When implementing the bytecode interface, dialects are responsible for all
aspects of the encoding. This includes the indicator for which kind of attribute
or type is being encoded; the bytecode reader will only know that it has
encountered an attribute or type of a given dialect, it doesn’t encode any
further information. As such, a common encoding idiom is to use a leading
varint
code to indicate how the attribute or type was encoded.
Resource Section ¶
Resources are encoded using two
sections, one section
(resource_section
) containing the actual encoded representation, and another
section (resource_offset_section
) containing the offsets of each encoded
resource into the previous section.
resource_section {
resources: resource[]
}
resource {
value: resource_bool | resource_string | resource_blob
}
resource_bool {
value: byte
}
resource_string {
value: varint
}
resource_blob {
alignment: varint,
size: varint,
padding: byte[],
blob: byte[]
}
resource_offset_section {
numExternalResourceGroups: varint,
resourceGroups: resource_group[]
}
resource_group {
key: varint,
numResources: varint,
resources: resource_info[]
}
resource_info {
key: varint,
size: varint
kind: byte,
}
Resources are grouped by the provider, either an external entity or a dialect,
with each resource_group
in the offset section containing the corresponding
provider, number of elements, and info for each element within the group. For
each element, we record the key, the value kind, and the encoded size. We avoid
using the direct offset into the resource_section
, as a smaller relative
offsets provides more effective compression.
IR Section ¶
The IR section contains the encoded form of operations within the bytecode.
ir_section {
block: block; // Single block without arguments.
}
Operation Encoding ¶
op {
name: varint,
encodingMask: byte,
location: varint,
attrDict: varint?,
numResults: varint?,
resultTypes: varint[],
numOperands: varint?,
operands: varint[],
numSuccessors: varint?,
successors: varint[],
numUseListOrders: varint?,
useListOrders: uselist[],
regionEncoding: varint?, // (numRegions << 1) | (isIsolatedFromAbove)

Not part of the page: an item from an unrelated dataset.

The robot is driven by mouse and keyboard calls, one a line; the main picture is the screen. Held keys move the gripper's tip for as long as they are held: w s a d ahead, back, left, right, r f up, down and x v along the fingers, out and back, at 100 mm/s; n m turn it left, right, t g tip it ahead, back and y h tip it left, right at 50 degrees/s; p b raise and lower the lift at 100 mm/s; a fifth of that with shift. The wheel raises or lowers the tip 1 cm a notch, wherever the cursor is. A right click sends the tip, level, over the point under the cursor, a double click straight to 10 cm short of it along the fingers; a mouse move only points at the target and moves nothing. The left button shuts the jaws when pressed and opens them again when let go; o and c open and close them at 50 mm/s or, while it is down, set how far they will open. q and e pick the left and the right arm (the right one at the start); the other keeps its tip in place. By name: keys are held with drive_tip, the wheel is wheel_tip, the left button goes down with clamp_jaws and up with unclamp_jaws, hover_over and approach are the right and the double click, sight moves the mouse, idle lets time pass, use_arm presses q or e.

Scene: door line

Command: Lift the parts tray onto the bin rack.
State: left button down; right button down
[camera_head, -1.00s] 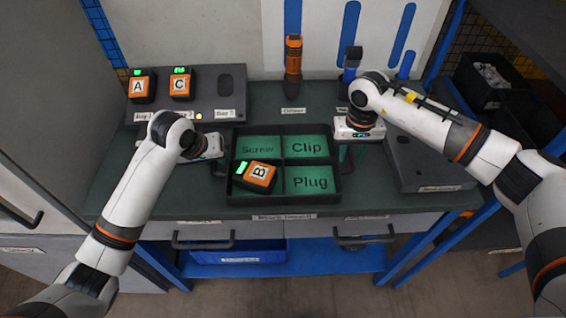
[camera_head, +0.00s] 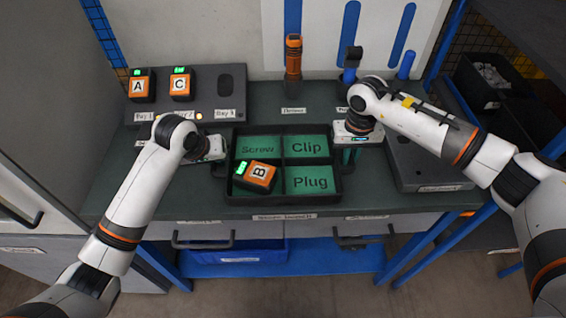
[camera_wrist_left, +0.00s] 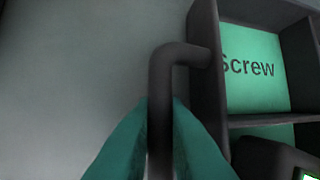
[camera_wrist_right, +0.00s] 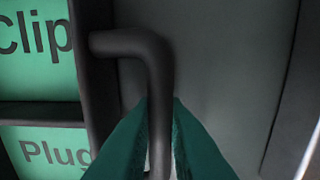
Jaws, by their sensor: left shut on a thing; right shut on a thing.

// regions are stored in a section if isIsolatedFromAbove
regions: (region | region_section)[]
}
uselist {
indexInRange: varint?,
useListEncoding: varint, // (numIndices << 1) | (isIndexPairEncoding)
indices: varint[]
}
The encoding of an operation is important because this is generally the most
commonly appearing structure in the bytecode. A single encoding is used for
every type of operation. Given this prevalence, many of the fields of an
operation are optional. The encodingMask
field is a bitmask which indicates
which of the components of the operation are present.
Location ¶
The location is encoded as the index of the location within the attribute table.
Attributes ¶
If the operation has attribues, the index of the operation attribute dictionary within the attribute table is encoded.
Results ¶
If the operation has results, the number of results and the indexes of the result types within the type table are encoded.
Operands ¶
If the operation has operands, the number of operands and the value index of each operand is encoded. This value index is the relative ordering of the definition of that value from the start of the first ancestor isolated region.
Successors ¶
If the operation has successors, the number of successors and the indexes of the successor blocks within the parent region are encoded.
Use-list orders ¶
The reference use-list order is assumed to be the reverse of the global
enumeration of all the op operands that one would obtain with a pre-order walk
of the IR. This order is naturally obtained by building blocks of operations
op-by-op. However, some transformations may shuffle the use-lists with respect
to this reference ordering. If any of the results of the operation have a
use-list order that is not sorted with respect to the reference use-list order,
an encoding is emitted such that it is possible to reconstruct such order after
parsing the bytecode. The encoding represents an index map from the reference
operand order to the current use-list order. A bit flag is used to detect if
this encoding is of type index-pair or not. When the bit flag is set to zero,
the element at i
represent the position of the use i
of the reference list
into the current use-list. When the bit flag is set to 1
, the encoding
represent index pairs (i, j)
, which indicate that the use at position i
of
the reference list is mapped to position j
in the current use-list. When only
less than half of the elements in the current use-list are shuffled with respect
to the reference use-list, the index-pair encoding is used to reduce the
bytecode memory requirements.
Regions ¶
If the operation has regions, the number of regions and if the regions are isolated from above are encoded together in a single varint. Afterwards, each region is encoded inline.
Region Encoding ¶
region {
numBlocks: varint,
numValues: varint?,
blocks: block[]
}
A region is encoded first with the number of blocks within. If the region is non-empty, the number of values defined directly within the region are encoded, followed by the blocks of the region.
Block Encoding ¶
block {
encoding: varint, // (numOps << 1) | (hasBlockArgs)
arguments: block_arguments?, // Optional based on encoding
ops : op[]
}
block_arguments {
numArgs: varint?,
args: block_argument[]
numUseListOrders: varint?,
useListOrders: uselist[],
}
block_argument {
typeAndLocation: varint, // (type << 1) | (hasLocation)
location: varint? // Optional, else unknown location
}
A block is encoded with an array of operations and block arguments. The first field is an encoding that combines the number of operations in the block, with a flag indicating if the block has arguments.
Use-list orders are attached to block arguments similarly to how they are attached to operation results.